Finding Who Produced the "Fastest"

This block of code finds the news provider who produced reports faster "on average". We convert the date of each article to epoch time, average across providers, and compare. Again, pandas makes this easy.


In [ ]:
# complex, chained operations to perform all steps listed above

print((((vegastimedfil.reset_index().assign(provider=vegastimedfil.reset_index().sourceurl.\
      apply(lambda x: s.search(x).group() if s.search(x) else np.nan),\
                                      epochzone=vegastimedfil.set_index('dates')\
                                      .reset_index()['dates']\
.apply(lambda x: (x.to_pydatetime().timestamp()))).groupby('provider')\
.filter(lambda x: len(x)>=10).groupby('provider').agg([np.mean,np.max,np.min,np.median])\
.sort_index(level='median',ascending=False)['epochzone']['median'])\
  .apply(lambda x:datetime.datetime.fromtimestamp(int(x)))\
.sort_values(ascending=True)).reset_index()\
 .set_index('median',drop=False)).tz_localize('UTC')\
.tz_convert('America/Los_Angeles'))

Getting the Content

This code gets the content (or tries to) at the end of each GDELT sourceurl.


In [ ]:
# Author: Linwood Creekmore
# Email: valinvescap@gmail.com
# Description:  Python script to pull content from a website (works on news stories).

# Notes
"""
23 Oct 2017: updated to include readability based on PyCon talk: https://github.com/DistrictDataLabs/PyCon2016/blob/master/notebooks/tutorial/Working%20with%20Text%20Corpora.ipynb


"""

###################################
# Standard Library imports
###################################

import re
from io import BytesIO

###################################
# Third party imports
###################################

import requests
import numpy as np
from bs4 import BeautifulSoup
from readability.readability import Document as Paper

# placeholder dictionary to keep track of what's been completed
done ={}
def textgetter(url):
    """Scrapes web news and returns the content
    
    Parameters
    ----------
    
    url : str
        Address to news report
        
    newstext: str
        Returns all text in the "p" tag.  This usually is the content of the news story.
    """
    global done
    TAGS = [
        'h1', 'h2', 'h3', 'h4', 'h5', 'h6', 'h7', 'p', 'li'
    ]
    
    # regex for url check
    s = re.compile('(http://|https://)([A-Za-z0-9_\.-]+)')
    answer = {}
    # check that its an url
    if s.search(url):
        if url in done.keys():
            return done[url]
            pass
        else:

            r  = requests.get(url)
            if r.status_code != 200:
                done[url]="Unable to reach website."
                answer['base']=s.search(url).group()
                answer['url']=url
                answer['text']="Unable to reach website."
                answer['title']=''
                yield answer
                
            doc = Paper(r.content)
            data = doc.summary()
            title = doc.title()

            soup = BeautifulSoup(data,'lxml')

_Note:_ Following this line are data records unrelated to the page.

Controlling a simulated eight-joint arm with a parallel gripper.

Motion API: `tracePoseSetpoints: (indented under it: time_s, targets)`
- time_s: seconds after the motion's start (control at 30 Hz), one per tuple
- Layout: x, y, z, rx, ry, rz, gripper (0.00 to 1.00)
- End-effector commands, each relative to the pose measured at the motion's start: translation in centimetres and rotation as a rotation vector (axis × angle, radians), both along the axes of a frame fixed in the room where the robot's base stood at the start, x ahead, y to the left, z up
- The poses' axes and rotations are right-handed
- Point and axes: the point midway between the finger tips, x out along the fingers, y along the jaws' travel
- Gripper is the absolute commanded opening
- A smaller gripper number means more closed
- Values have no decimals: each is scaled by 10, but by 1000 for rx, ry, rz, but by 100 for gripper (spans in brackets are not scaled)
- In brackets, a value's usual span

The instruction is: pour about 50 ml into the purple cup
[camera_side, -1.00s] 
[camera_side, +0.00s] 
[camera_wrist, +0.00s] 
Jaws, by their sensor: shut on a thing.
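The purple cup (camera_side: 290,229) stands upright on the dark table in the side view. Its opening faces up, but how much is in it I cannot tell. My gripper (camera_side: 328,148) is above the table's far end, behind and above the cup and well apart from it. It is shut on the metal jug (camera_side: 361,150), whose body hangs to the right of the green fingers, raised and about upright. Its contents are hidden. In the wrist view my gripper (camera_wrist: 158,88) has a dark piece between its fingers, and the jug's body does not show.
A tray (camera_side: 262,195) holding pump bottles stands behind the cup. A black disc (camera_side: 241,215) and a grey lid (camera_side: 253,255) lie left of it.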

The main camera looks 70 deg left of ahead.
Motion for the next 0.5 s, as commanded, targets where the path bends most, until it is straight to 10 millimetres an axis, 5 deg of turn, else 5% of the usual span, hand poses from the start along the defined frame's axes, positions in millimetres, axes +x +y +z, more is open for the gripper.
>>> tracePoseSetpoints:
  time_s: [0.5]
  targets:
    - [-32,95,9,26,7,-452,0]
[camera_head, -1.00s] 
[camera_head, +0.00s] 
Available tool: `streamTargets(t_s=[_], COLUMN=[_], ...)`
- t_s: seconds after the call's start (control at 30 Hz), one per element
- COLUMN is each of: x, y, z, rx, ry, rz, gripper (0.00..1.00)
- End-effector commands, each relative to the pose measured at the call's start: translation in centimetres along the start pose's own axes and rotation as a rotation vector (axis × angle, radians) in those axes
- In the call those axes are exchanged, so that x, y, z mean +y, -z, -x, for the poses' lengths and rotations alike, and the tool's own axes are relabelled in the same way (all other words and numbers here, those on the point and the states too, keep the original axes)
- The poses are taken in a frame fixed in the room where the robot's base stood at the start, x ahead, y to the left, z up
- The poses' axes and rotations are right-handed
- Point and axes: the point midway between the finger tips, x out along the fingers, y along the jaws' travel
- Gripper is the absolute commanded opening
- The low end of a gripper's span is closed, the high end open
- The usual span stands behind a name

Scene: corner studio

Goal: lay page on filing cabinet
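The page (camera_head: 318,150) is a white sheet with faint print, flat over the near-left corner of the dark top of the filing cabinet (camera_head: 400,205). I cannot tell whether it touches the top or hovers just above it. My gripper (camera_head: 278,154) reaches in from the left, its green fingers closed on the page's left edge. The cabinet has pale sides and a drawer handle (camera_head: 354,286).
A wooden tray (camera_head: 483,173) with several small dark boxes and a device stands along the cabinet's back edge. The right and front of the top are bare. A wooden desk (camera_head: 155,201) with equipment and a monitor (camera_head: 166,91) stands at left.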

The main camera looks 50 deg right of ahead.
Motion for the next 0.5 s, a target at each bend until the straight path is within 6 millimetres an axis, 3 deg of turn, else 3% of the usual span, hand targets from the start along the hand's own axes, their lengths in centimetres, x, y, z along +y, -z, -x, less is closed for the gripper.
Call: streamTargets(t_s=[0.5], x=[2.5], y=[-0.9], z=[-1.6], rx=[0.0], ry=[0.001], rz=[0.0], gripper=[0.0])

            newstext = " ".join([l.text for l in soup.find_all(TAGS)]) 
            
            del r,data
            if len(newstext)>200:
                answer['base']=s.search(url).group()
                answer['text']=newstext
                answer['url']=url
                answer['title']=title
                yield answer
            else:
                newstext = " ".join([l.text for l in soup.find_all('div',class_='field-item even')])
                done[url]=newstext
                if len(newstext)>200:
                    answer['url']=url
                    answer['base']=s.search(url).group()
                    answer['text']=newstext
                    answer['title']=""
                    yield answer
                else:
                    answer['url']=url
                    answer['base']=s.search(url).group()
                    answer['text']='No text returned'
                    answer['title']=""
                    yield answer
    else:
        answer['text']='This is not a proper url'
        answer['url']=url
        answer['base']=''
        answer['title']=""
        yield answer

Testing the Function

Here is a test. The done dictionary is important; it keeps you from repeating calls to urls you've already processed. It's like "caching".


In [ ]:
# create vectorized function
vect = np.vectorize(textgetter)

#vectorize the operation
cc = vect(vegastimedfil['sourceurl'].values[10:25])

#Vectorized opp
dd = list(next(l) for  l in cc)

# the output
pd.DataFrame(dd).head(5)